Tally the lines in the listing below that include "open". Answer with the count and nothing more.
-- Begin Data --
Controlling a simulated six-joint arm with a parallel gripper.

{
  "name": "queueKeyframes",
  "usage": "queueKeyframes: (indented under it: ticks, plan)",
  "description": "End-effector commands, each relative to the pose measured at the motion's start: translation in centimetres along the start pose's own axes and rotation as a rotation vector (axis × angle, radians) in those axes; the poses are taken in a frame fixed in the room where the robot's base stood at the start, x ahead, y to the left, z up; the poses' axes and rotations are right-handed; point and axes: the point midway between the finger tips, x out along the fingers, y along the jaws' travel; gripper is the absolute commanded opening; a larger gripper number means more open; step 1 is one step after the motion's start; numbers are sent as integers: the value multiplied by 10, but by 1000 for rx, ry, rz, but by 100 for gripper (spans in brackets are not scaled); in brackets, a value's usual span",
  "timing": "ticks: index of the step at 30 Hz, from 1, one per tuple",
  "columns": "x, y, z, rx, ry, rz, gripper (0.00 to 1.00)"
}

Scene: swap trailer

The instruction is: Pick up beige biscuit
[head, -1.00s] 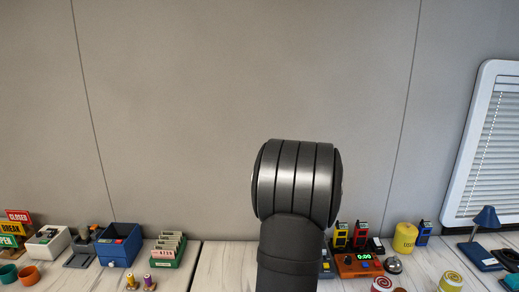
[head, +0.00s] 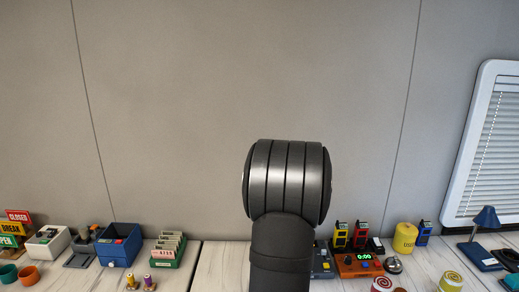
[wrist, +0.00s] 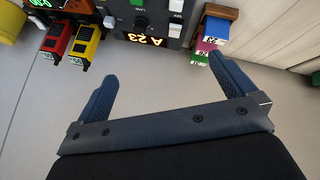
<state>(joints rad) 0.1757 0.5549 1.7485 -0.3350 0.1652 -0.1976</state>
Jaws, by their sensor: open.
-- End Data --
Output below
2